Trainer(precision="bf16-mixed")

True Half Precision

# Select FP16 precision
trainer = Trainer(precision="16-true")
trainer.fit(model)  # model gets cast to torch.float16

# Select BF16 precision
trainer = Trainer(precision="bf16-true")
trainer.fit(model)  # model gets cast to torch.bfloat16

Tip: For faster initialization, you can create model parameters with the desired dtype directly on the device:

trainer = Trainer(precision="bf16-true")

# init the model directly on the device and with parameters in half-precision
with trainer.init_module():
    model = MyModel()

trainer.fit(model)

Efficient initialization (Advanced)

More details are here: Efficient initialization

Half-precision

Instantiating a nn.Module in PyTorch creates all parameters on CPU in float32 precision by default.
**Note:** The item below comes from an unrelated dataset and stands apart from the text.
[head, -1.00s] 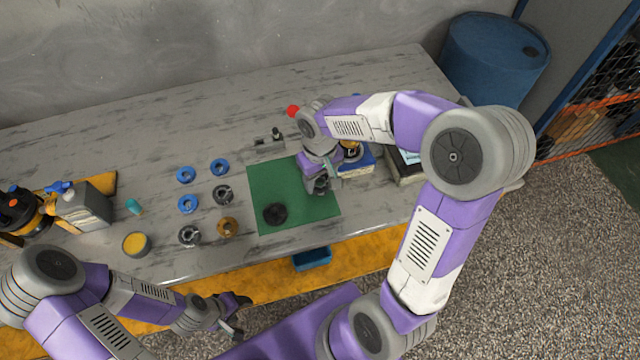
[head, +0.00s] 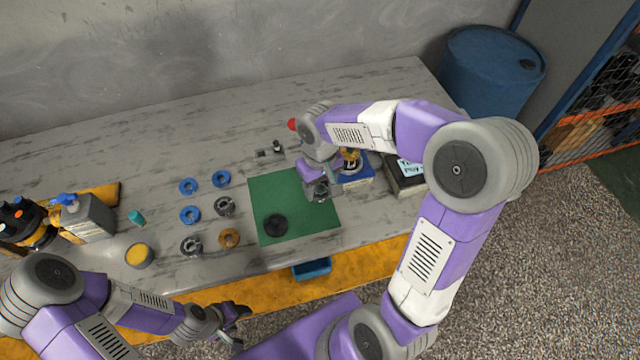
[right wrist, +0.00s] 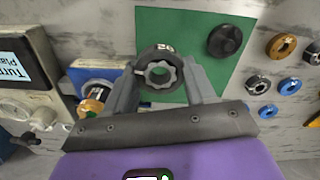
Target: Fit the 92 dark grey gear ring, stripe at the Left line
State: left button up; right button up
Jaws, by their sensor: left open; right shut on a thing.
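My right gripper (head: 320,194) is over the right part of the green mat (head: 290,183). It is shut on a dark grey gear ring (right wrist: 159,72) with inner teeth, seen between the fingers in the right wrist view (right wrist: 160,85). Pale markings show on its top rim, too small to read surely. A pale stripe shows at the ring's left side. The blue motor base (head: 356,180), with a brass-coloured part, stands just right of the gripper, partly hidden by my arm. My left gripper (head: 238,324) is open and empty off the table's front edge.
A black round part (head: 276,225) lies on the mat. Blue rings (head: 190,214), grey rings (head: 224,206) and a brass ring (head: 229,238) lie left of it. A small grey fixture (head: 268,153) is behind the mat. A box with a screen (right wrist: 18,65) stands beyond the motor base.

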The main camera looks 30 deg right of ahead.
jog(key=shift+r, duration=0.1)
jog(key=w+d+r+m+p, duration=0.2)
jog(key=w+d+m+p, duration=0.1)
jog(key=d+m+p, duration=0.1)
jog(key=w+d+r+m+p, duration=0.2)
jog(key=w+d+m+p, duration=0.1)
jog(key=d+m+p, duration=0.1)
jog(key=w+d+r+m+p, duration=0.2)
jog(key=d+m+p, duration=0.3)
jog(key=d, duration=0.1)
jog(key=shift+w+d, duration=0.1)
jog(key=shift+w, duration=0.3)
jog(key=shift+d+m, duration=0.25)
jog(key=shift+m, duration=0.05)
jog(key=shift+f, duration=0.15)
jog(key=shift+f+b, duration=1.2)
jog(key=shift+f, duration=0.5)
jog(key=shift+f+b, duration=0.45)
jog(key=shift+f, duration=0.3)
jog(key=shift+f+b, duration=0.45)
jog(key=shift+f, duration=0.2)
To speed up initialization, you can force PyTorch to create the model directly on the target device and with the desired precision without changing your model code.

trainer = Trainer(accelerator="cuda", precision="16-true")

with trainer.init_module():
    # models created here will be on GPU and in float16
    model = MyLightningModule()

Loading checkpoints for inference or finetuning

with trainer.init_module(empty_init=True):
    # creation of the model is fast
    # and depending on the strategy allocates no memory, or uninitialized memory
    model = MyLightningModule.load_from_checkpoint("my/checkpoint/path.ckpt")

trainer.fit(model)

Float8 Mixed Precision via Nvidia’s TransformerEngine

# Select 8bit mixed precision via TransformerEngine, with model weights in bfloat16
trainer = Trainer(precision="transformer-engine")

# Select 8bit mixed precision via TransformerEngine, with model weights in float16
trainer = Trainer(precision="transformer-engine-float16")

# Customize the fp8 recipe or set a different base precision:
from lightning.trainer.plugins import TransformerEnginePrecision

recipe = {"fp8_format": "HYBRID", "amax_history_len": 16, "amax_compute_algo": "max"}
precision = TransformerEnginePrecision(dtype=torch.bfloat16, recipe=recipe)
trainer = Trainer(plugins=precision)

This requires Hopper based GPUs or newer, such the H100.